- **Stated problem**
Spot each line that carries the word "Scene"; copy those lines.

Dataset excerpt
start
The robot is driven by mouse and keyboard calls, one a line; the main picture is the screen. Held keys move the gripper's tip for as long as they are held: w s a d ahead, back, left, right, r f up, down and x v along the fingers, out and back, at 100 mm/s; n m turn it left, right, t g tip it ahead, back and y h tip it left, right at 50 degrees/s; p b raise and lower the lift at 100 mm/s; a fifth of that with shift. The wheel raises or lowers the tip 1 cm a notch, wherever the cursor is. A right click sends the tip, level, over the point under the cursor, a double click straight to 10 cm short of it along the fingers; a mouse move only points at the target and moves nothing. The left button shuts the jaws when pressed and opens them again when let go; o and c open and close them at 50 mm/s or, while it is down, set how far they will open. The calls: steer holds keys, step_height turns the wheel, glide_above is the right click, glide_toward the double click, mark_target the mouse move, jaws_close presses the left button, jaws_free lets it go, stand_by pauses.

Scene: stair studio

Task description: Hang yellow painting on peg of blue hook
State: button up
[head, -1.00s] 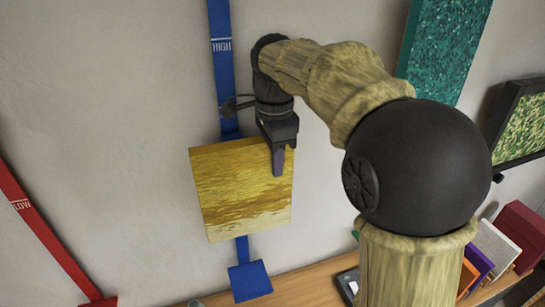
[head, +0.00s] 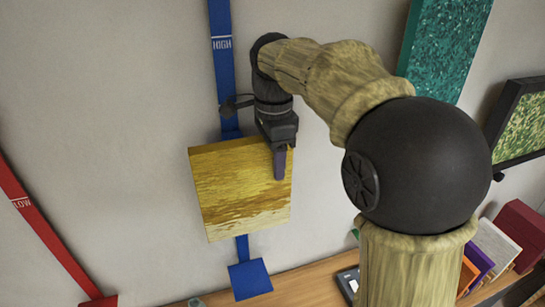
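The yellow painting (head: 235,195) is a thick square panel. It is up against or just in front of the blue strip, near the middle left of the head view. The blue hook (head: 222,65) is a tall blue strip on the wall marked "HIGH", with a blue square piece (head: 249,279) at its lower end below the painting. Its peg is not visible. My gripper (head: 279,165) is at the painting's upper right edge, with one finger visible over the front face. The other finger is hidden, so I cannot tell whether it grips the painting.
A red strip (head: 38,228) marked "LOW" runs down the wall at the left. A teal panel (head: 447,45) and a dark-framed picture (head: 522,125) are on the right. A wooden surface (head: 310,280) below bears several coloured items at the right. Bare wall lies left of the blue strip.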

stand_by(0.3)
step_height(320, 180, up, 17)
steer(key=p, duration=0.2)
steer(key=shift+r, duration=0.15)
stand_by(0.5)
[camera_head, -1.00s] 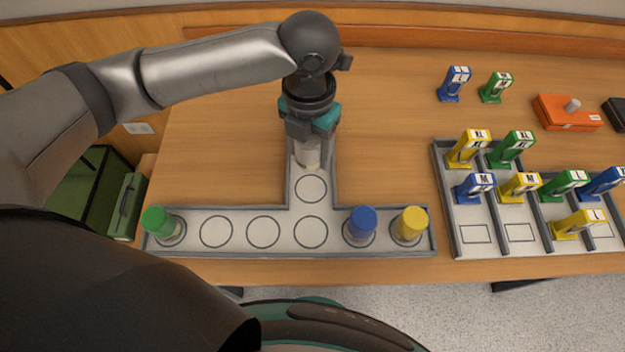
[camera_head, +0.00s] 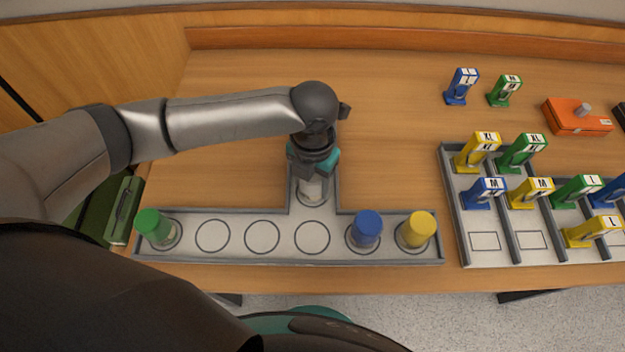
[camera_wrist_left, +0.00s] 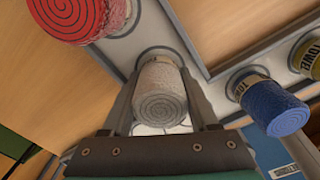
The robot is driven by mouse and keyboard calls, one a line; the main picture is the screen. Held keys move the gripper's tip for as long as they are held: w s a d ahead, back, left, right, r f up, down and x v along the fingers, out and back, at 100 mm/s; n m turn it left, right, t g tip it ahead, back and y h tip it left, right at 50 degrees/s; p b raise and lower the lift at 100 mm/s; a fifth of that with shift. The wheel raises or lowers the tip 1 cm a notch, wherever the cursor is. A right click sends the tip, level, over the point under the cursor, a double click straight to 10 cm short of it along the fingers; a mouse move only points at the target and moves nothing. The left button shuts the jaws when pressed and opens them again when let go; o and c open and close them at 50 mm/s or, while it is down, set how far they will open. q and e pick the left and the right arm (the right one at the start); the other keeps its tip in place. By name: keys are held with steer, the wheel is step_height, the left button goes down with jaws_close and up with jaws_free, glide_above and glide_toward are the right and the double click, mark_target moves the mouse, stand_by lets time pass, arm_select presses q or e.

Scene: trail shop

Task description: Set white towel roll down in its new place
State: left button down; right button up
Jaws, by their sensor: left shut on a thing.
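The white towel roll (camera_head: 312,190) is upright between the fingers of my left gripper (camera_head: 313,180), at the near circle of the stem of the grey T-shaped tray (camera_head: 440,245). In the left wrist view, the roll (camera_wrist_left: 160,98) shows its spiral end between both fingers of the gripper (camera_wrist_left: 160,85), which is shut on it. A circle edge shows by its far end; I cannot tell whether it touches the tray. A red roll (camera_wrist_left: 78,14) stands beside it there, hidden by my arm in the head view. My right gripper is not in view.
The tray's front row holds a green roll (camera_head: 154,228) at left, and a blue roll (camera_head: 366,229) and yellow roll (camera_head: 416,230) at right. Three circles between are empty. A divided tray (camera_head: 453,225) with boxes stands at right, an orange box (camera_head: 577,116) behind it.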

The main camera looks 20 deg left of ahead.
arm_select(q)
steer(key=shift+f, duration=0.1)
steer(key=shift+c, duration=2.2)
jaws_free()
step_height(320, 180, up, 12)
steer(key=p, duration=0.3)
end
start
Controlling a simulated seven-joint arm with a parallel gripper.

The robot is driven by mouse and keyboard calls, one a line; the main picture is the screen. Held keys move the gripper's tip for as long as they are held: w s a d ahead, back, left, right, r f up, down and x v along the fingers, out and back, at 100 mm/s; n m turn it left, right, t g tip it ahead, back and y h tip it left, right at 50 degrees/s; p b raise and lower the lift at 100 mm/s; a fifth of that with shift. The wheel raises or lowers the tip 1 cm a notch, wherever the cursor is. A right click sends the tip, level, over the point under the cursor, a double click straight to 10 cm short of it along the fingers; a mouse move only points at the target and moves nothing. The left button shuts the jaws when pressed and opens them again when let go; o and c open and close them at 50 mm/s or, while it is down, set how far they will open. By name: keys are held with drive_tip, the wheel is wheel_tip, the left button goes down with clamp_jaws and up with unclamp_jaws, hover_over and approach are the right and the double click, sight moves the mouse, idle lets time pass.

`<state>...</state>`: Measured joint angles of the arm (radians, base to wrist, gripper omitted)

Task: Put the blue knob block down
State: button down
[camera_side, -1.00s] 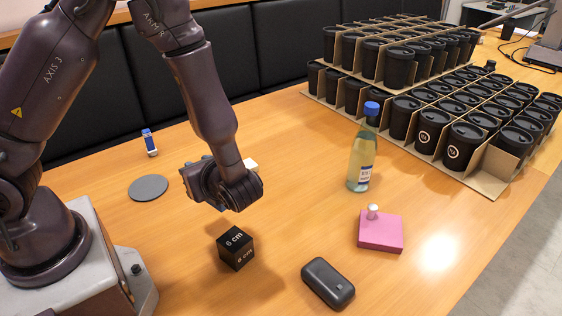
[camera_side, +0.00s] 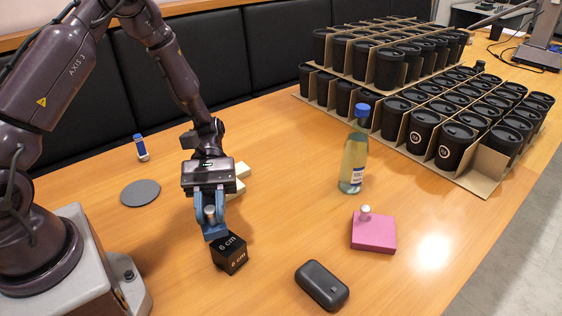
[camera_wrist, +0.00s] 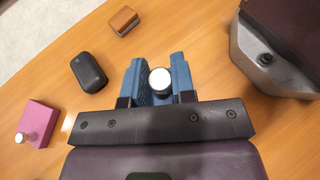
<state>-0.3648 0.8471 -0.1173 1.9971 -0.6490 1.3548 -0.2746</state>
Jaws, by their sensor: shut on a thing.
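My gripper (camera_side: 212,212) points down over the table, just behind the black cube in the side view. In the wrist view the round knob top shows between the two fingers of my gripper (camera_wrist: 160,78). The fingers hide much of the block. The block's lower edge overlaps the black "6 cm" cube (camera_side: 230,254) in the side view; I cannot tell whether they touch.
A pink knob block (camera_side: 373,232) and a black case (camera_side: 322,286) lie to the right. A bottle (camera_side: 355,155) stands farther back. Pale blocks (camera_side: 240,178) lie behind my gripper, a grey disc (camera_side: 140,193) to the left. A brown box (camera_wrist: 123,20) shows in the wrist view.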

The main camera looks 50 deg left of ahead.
end
- **The answer**
Scene: stair studio
Scene: trail shop

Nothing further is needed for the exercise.